Why is it a father - Kumatetsu - that Kyûta seems to need and why not a mother? A look at the role of women in the film shows that it is caught up in traditional gender stereotypes: fighting is the business of men, while women are associated with literature, healing and the power of love. Kaede is not an unimportant figure - she is the one who provides Kyûta with an ideal of to strive for in life and steers him back into mainstream society - but she depends on Kyûta for protection both against bullying teenagers and against the rampaging Ichirôhiko. It is also significant that she is part of the human world, not the bakemono world, which is overwhelmingly masculine. What the latter world provides is a place where boys can grow into "men" in an unabashedly traditional sense, a place where they can be real fighting men. Such places, the film seems to say, are missing in today's mainstream Japanese society. At this point, the suspicion arises that the bakemono world may  be a code for the criminal underworld. That would explain a lot of things - not just the prominence of violence and katanas, but also the central role of masculinity.

At the same time, the film does not one-sidedly affirm this masculine, martial world. Instead, it operates with an idea of a reconciliation between the masculine and the feminine. This reconciliation comes about through Kyûtas's successful socialization, which enables him to unite the best of the bakemono world and the human world - the fighting spirit of Kumatetsu and the gentleness and orderliness of Kaede. We can note in passing that orderliness plays an important structuring role in the film. While there is a good, attractive disorderliness - symbolized by Kumatetsu - this disorderliness has to be overcome (an act symbolized by Kyûta's cleaning up of Kumatetsu's untidy house and Kumatetsu's own development into a responsible father figure). Even worse is the purely evil disorderliness symbolized by the noisy teenagers in the library and their bullying of Kaede - a disorderliness that, unlike Kumatetsu's, is unredeemable and must be subdued by force. On the other hand, there are also "good" and "bad" forms of orderliness. While Kaede stands for the good variety, Iôzen stands for the bad - an orderliness that looks splendid from the outside but that coxists with arrogance. What the film does is to unite two "goods" (Kumatetsu and Kaede) while rejecting two "bads" (the teenagers and Iôzen). The union of the goods (the "complex term" to speak with Greimas) is symbolized by the "inner sword" which enables Kyûta to preserve his fighting spirit even as he adapts to mainstream life, while the union of the bads is personified in Ichirôhiko who wrecks havoc with the world out of resentment at seeing his admired father fall victim to the plebeian Kumatetsu.

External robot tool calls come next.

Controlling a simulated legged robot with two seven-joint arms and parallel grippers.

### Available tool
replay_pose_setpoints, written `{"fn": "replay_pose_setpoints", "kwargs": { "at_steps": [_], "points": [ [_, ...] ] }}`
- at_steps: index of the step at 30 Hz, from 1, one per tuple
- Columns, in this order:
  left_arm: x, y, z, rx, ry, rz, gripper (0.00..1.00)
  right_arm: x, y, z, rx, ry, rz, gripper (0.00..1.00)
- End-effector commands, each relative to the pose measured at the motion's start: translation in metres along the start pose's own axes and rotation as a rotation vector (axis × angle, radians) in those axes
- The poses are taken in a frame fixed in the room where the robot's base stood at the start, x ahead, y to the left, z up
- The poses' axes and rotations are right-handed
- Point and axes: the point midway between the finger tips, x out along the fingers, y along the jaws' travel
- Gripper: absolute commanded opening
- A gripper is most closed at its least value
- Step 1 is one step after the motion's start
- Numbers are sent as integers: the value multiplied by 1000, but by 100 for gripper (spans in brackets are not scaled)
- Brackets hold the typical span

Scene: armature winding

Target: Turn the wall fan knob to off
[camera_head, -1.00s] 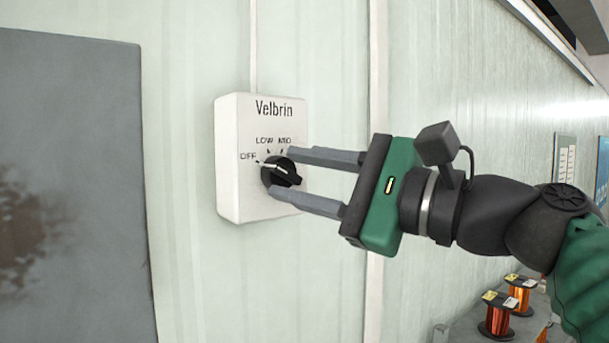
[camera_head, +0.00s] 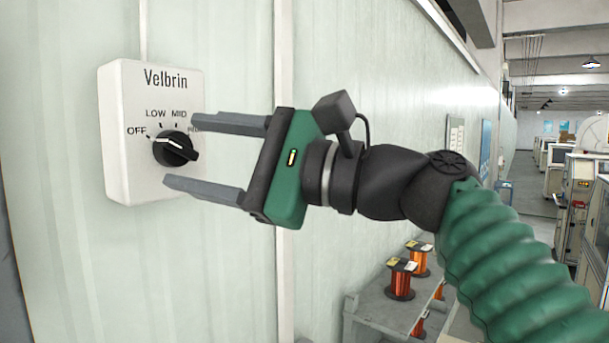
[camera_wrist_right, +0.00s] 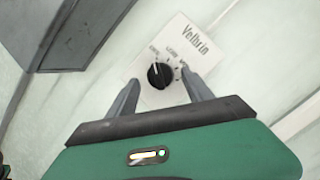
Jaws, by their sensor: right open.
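The white wall fan control box (camera_head: 120,150), lettered "Velbrin", is on the wall at left in the head view. Its black knob (camera_head: 174,149) has a white pointer line that appears aimed at the OFF label (camera_head: 136,131). My right gripper (camera_head: 181,152) is open and empty in front of the box, its two fingers above and below the knob in the picture and apart from it. The upper finger partly covers the label at the right of the dial. The right wrist view shows the knob (camera_wrist_right: 159,76) between the open fingers (camera_wrist_right: 162,92). My left gripper is out of view.
A grey panel (camera_wrist_right: 90,30) is on the wall beside the box in the wrist view. A grey shelf (camera_head: 375,312) with copper wire spools (camera_head: 400,279) stands low beyond my right arm. An aisle with machines runs along the far right.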

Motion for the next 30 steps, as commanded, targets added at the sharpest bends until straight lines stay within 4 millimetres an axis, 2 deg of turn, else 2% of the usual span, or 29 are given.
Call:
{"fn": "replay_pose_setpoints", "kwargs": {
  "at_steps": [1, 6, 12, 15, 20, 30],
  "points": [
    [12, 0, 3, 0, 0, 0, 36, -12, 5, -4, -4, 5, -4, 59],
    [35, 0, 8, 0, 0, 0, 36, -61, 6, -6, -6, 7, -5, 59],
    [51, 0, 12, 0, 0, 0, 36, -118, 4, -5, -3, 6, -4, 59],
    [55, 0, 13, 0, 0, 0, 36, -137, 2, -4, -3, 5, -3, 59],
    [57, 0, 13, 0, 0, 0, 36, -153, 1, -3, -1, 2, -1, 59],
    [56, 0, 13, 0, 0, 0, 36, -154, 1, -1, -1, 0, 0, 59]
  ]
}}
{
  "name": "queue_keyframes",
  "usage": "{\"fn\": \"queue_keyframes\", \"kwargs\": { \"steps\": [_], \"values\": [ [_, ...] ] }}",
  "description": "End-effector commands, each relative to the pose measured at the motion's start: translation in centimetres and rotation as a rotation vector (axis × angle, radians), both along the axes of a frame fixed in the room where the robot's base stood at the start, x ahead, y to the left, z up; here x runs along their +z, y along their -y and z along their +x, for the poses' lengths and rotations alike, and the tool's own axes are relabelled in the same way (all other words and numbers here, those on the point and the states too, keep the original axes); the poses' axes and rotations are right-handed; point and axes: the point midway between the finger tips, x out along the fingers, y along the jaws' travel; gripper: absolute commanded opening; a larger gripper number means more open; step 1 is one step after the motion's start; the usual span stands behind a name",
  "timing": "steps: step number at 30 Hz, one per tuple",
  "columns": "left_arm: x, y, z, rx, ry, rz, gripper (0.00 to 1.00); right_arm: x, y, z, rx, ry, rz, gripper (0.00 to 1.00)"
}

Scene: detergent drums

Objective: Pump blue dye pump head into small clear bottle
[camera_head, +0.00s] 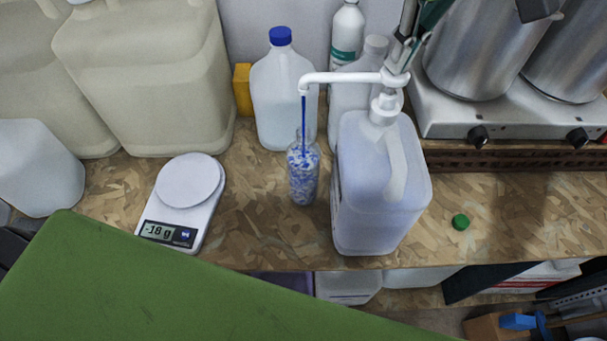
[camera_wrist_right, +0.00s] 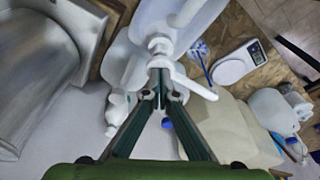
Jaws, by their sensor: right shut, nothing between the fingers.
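The white pump head (camera_head: 393,78) tops a translucent jug (camera_head: 380,185) of pale bluish liquid. Its spout reaches left over the small clear bottle (camera_head: 303,177). A thin blue stream (camera_head: 304,125) runs from the spout tip into the bottle's mouth. The bottle stands upright and shows mottled blue and white inside. My right gripper (camera_head: 408,57) is shut and empty, with its fingertips at the top of the pump head. In the right wrist view its fingers (camera_wrist_right: 161,88) meet by the pump head (camera_wrist_right: 160,45). My left gripper is out of view.
A scale (camera_head: 185,200) reading about -18 g stands left of the bottle. A blue-capped jug (camera_head: 283,95) and a white bottle (camera_head: 347,35) stand behind. A burner (camera_head: 520,115) with metal pots is at right. A green cap (camera_head: 460,222) lies on the open board at right.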

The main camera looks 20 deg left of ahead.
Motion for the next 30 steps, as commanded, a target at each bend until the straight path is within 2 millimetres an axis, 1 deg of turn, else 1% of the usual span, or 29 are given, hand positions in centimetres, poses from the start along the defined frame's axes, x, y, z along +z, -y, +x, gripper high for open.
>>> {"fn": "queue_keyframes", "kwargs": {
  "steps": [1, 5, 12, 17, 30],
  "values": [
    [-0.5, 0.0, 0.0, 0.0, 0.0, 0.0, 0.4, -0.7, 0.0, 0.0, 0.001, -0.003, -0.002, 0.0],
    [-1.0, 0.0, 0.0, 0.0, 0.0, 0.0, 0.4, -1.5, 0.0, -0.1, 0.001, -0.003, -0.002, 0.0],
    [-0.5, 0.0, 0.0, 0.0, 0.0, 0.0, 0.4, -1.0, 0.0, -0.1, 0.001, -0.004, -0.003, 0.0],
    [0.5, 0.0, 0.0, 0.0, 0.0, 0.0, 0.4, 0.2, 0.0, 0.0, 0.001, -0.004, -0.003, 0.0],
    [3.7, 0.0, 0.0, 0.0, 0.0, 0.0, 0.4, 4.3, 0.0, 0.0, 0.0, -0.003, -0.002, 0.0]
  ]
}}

Let me now return to the setting. There are works of fiction in which the idea of a parallel world is deployed above all for escapist purposes. That is not necessarily bad, since in such works there is at least an awareness that the real world which one is escaping is not perfect. This film is not an escapist work. It recognizes that problems exist in real society - such as the lack of father figues - and attempts to portray how a possible resolution or reconciliation might look. This, however, is where the feelings of claustrophia set in, because the reconciliation is too premature to have persuasive power. It happens on a purely individual level, through Kyûta's coming of age, without the rest of society having to change one iota. The film seems to want to say: I don't want to change society, only to help you become harmonious parts of it - and my solution is to offer you a sojourn to a world of human contact, where you can develop with a father figure as a model, try out your powers under the surveillance of benevolent adults and establishes ties of friendship and love that allow you to realize the importance to responsibility. It's a little bit like an NGO that seeks only to help delinquent youngsters to "return to society" (shakai fukki, as it is known in Japanese) without breathing a word of criticism against the society it returns them to.

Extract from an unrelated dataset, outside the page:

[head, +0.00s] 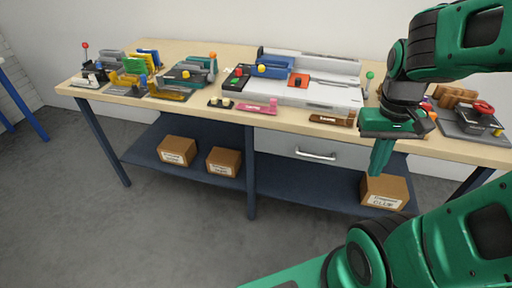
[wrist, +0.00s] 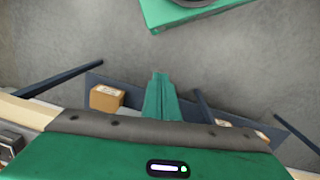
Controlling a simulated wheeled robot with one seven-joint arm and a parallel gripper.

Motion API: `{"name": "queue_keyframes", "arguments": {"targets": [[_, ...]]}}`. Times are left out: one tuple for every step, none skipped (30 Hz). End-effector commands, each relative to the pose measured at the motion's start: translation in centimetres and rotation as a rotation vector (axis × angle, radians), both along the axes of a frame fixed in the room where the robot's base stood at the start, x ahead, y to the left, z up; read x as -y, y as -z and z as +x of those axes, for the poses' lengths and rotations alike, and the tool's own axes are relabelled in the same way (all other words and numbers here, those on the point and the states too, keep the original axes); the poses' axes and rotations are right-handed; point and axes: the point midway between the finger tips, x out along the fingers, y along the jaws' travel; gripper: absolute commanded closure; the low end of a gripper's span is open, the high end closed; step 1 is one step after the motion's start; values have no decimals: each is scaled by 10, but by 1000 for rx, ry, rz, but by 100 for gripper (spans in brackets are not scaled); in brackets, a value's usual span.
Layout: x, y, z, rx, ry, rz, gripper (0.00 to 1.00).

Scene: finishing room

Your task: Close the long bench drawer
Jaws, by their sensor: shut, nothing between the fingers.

This subservience to mainstream society is what makes the film so different from, say, Miyazaki Hayao's Spirited Away (Sen to Chihiro no kamikakushi), which similarly portrays a young child who finds her way into a supernatural parallel world in which she has to go through a number of trials in order to return to the human world. In Miyazaki's film there is nothing that suggests that Chihiro's adventures in the other world will make her a harmonious part of mainstream society. Quite to the contrary, her stay in the other world opens up her eyes to wrongs performed by humans, such as pollution and the destruction of rivers. There is even a suggestion of a critique of capitalism in the film's portrayal of Kaonashi, who seems to believe that money can make up for the absence of friends, who starts to devour people, and whose appetite only grows the more he devours - a metaphor for endless capital accumulation. Chihiro's adventures in the other world seem almost like a training for the struggles she will have to fight in the future to rectify the human world. In Spirited Away, then, the parallel world is deployed as a device for groping for ways to overcome the real social ills without the film portraying the reconciliation as already achieved.

Capitalism?
That The Boy and the Beast ultimately reduces the bakemono world to a kind of service station for the injured young hearts of the human world amounts to a spectacular castration or devaluation of the idea of a supernatural parallel world. Instead of threatening or destabilizing the human world, it is given a purely supportive role as a place for healing teenage hearts and helping them onwards in life on the road to becoming good members of society who like to read books and study at the university. Here, I think, is the explanation to why the happy ending doesn't feel happy. Surely, Kumatetsu would have deserved better than to be a mere catalyst of Kyûta's successful socialization into mainstream society.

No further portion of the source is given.